**GIVEN TASK**. Single out each line with the word "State" and copy it.

**THE INPUT**.
/---
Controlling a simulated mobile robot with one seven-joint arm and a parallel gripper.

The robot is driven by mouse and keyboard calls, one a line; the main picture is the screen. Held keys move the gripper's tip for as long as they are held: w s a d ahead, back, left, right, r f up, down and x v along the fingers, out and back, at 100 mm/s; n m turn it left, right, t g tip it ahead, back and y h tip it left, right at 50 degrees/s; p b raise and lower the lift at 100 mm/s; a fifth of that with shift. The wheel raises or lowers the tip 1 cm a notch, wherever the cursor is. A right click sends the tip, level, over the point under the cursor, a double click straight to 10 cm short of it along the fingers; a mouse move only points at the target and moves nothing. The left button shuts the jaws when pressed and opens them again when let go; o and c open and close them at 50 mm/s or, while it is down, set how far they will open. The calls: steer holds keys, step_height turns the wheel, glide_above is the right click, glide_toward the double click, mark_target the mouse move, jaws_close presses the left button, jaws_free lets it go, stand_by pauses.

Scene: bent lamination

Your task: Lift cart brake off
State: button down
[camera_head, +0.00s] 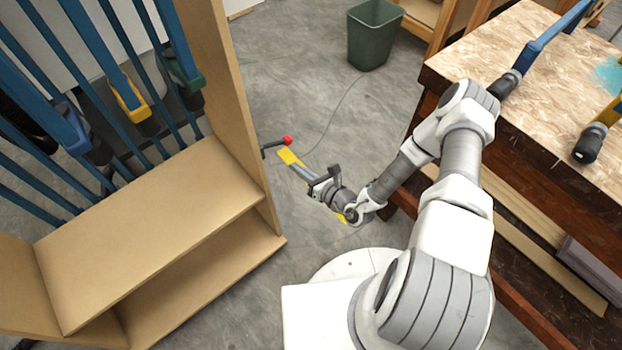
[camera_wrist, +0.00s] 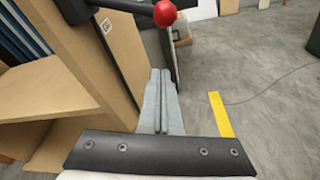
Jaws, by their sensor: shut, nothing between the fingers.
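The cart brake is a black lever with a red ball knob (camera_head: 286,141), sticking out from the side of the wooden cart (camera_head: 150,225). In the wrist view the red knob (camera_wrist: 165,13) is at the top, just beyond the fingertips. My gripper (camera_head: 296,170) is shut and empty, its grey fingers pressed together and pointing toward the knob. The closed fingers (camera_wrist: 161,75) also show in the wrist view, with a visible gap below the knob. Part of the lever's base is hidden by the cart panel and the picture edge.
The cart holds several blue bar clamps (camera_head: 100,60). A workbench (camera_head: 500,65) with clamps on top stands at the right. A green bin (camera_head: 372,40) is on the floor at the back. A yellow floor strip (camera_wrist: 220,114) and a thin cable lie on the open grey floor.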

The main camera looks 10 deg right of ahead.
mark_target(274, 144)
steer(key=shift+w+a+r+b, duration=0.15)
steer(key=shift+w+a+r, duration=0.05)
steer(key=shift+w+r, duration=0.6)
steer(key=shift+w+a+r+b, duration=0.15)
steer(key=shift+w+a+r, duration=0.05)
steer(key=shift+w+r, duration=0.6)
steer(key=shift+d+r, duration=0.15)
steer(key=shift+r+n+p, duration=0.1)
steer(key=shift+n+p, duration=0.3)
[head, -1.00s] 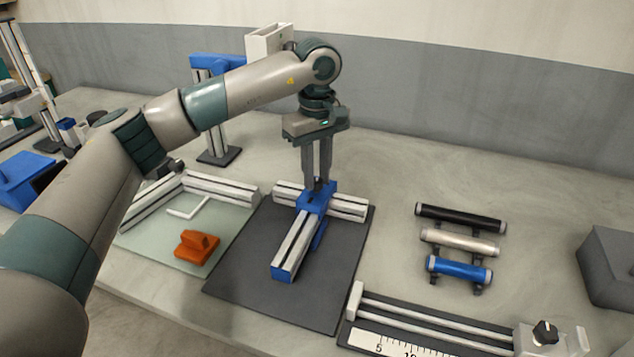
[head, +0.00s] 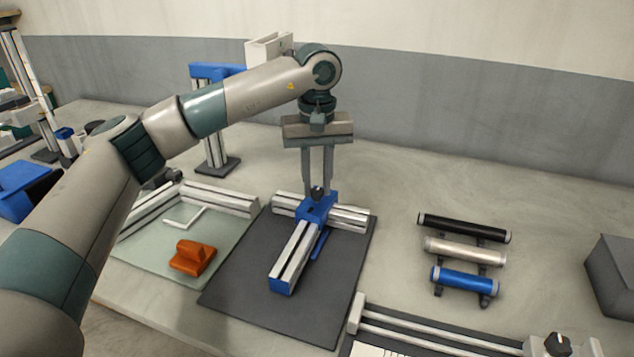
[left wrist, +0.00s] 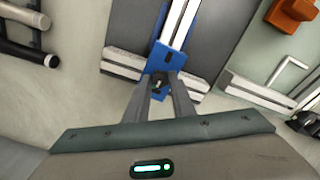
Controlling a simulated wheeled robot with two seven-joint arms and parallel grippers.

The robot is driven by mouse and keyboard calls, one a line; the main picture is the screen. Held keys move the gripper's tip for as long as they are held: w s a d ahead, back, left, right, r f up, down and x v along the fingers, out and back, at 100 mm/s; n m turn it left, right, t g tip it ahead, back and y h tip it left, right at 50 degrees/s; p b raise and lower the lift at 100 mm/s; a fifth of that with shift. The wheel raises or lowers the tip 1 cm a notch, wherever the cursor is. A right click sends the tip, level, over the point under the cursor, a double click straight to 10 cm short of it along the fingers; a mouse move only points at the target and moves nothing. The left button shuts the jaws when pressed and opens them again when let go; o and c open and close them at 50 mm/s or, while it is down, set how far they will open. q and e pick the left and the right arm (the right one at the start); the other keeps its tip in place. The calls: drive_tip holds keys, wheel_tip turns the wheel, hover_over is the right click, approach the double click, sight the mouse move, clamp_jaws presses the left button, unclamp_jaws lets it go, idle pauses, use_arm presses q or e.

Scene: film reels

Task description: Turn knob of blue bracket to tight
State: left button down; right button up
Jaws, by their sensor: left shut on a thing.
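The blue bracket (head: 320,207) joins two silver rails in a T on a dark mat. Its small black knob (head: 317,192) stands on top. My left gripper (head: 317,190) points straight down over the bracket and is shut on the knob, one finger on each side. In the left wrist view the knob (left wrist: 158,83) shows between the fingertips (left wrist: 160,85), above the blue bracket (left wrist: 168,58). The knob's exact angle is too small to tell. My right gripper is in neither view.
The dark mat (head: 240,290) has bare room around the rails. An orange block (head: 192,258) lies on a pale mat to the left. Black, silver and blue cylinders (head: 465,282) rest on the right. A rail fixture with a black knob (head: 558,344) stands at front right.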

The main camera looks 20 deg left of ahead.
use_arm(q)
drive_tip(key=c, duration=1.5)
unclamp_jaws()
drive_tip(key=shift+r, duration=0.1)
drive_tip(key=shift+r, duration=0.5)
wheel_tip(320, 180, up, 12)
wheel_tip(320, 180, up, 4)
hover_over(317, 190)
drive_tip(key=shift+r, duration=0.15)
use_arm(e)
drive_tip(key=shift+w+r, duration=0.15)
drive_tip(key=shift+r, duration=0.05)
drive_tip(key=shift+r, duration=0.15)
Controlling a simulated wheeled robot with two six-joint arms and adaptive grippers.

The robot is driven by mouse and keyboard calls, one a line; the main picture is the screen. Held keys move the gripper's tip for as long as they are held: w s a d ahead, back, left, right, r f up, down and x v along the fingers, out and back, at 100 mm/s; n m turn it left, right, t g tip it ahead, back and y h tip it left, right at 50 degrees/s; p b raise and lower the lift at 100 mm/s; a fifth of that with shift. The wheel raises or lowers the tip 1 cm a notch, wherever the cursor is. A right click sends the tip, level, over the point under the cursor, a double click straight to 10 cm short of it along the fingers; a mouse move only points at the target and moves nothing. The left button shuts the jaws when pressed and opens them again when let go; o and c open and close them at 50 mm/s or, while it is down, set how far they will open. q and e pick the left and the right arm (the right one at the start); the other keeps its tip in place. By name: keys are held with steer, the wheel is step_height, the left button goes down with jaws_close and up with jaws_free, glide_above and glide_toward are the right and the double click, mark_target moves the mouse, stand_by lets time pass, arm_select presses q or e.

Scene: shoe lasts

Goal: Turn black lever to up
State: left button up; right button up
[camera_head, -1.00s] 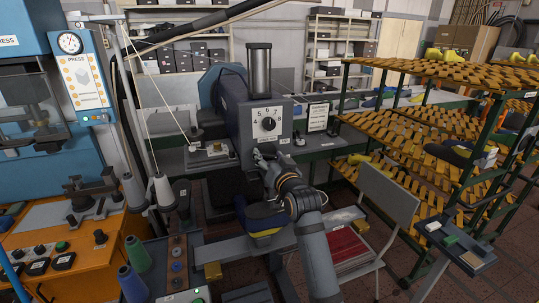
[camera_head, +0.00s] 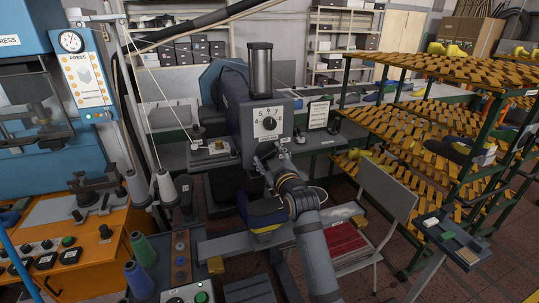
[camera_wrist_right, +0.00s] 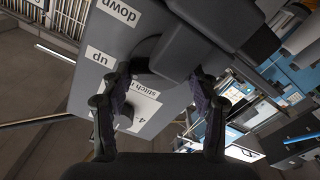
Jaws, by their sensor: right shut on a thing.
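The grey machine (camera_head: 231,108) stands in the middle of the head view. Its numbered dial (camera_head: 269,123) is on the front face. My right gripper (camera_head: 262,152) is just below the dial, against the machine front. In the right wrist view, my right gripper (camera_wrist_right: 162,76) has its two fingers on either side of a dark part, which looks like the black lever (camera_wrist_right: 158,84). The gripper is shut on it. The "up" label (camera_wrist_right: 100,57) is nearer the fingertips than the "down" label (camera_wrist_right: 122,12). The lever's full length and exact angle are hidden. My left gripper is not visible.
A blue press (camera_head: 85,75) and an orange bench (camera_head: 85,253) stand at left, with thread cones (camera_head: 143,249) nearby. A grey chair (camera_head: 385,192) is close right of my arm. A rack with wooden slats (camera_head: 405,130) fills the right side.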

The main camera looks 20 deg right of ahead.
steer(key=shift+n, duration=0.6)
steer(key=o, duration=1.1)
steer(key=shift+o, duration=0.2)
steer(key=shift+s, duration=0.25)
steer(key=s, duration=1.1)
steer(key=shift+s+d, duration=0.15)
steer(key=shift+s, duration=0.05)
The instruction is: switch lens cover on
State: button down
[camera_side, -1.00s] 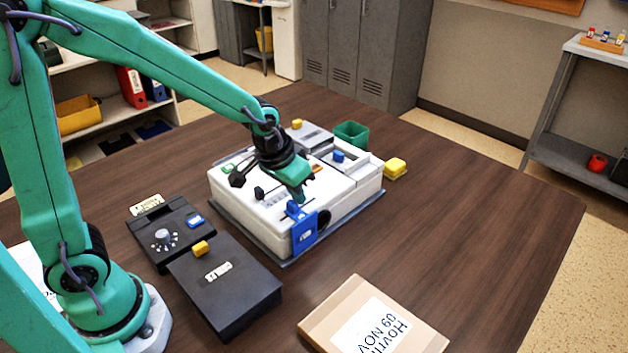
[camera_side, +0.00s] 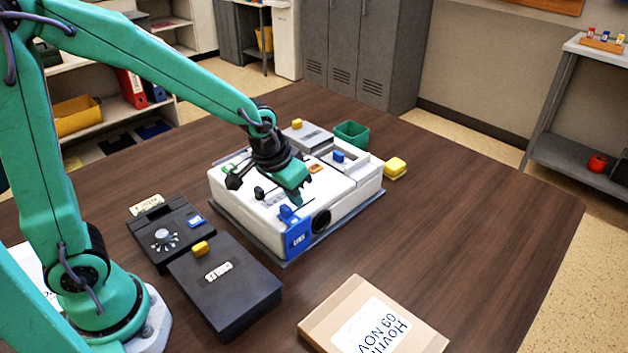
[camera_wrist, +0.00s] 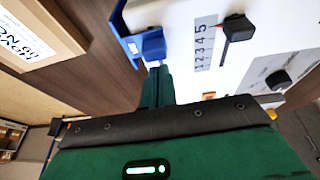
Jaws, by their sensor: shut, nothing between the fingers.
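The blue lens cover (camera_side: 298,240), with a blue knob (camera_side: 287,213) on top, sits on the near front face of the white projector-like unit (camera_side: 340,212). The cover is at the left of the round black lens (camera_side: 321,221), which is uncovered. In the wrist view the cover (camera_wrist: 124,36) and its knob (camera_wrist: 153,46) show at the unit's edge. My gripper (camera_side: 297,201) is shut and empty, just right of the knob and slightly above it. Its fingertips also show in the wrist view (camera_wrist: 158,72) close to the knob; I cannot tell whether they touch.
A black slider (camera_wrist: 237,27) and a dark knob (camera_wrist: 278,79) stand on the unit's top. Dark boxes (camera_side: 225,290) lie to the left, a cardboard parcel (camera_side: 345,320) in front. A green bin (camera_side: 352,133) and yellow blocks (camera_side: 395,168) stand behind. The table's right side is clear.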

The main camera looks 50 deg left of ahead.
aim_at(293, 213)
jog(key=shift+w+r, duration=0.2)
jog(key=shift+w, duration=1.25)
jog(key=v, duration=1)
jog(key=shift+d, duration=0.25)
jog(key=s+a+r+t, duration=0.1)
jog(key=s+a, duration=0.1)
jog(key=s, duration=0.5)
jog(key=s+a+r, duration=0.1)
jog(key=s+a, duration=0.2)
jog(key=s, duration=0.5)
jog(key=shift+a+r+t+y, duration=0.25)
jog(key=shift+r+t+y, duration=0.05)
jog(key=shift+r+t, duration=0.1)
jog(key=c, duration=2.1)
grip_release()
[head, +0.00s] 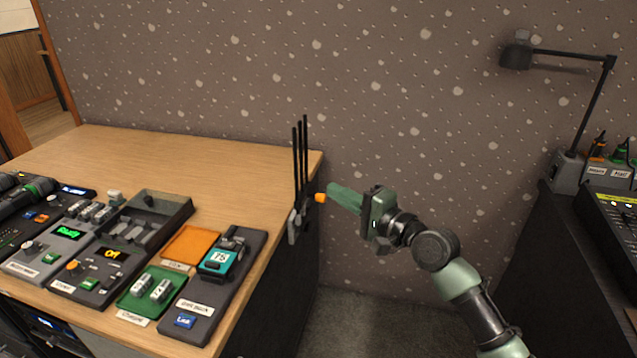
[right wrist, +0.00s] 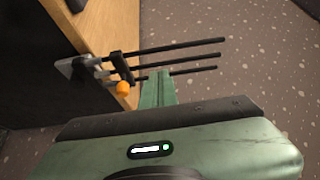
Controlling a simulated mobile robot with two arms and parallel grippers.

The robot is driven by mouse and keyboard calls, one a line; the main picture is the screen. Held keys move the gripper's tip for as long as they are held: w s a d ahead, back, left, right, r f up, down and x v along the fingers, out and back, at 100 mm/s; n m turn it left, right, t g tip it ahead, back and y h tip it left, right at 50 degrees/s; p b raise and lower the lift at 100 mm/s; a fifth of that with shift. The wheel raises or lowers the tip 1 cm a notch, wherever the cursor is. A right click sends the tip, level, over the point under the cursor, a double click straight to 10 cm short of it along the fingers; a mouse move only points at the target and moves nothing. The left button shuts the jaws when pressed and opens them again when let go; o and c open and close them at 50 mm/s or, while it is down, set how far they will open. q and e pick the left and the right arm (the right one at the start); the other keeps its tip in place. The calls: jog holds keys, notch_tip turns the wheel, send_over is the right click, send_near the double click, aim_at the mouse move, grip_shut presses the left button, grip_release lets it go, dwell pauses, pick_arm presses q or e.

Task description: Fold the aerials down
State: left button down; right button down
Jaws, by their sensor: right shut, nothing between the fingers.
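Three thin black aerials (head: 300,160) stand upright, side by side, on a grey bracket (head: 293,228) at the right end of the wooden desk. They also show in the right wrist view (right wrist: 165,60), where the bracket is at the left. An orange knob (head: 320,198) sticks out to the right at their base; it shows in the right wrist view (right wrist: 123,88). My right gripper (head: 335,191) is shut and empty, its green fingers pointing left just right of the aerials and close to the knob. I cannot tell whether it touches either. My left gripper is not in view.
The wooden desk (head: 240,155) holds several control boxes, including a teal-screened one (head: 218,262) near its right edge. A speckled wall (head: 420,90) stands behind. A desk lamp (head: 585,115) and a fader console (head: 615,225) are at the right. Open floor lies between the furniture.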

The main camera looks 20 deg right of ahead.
\---
**TASK SOLUTION**.
State: button down
State: left button down; right button up
State: left button up; right button up
State: button down
State: left button down; right button down

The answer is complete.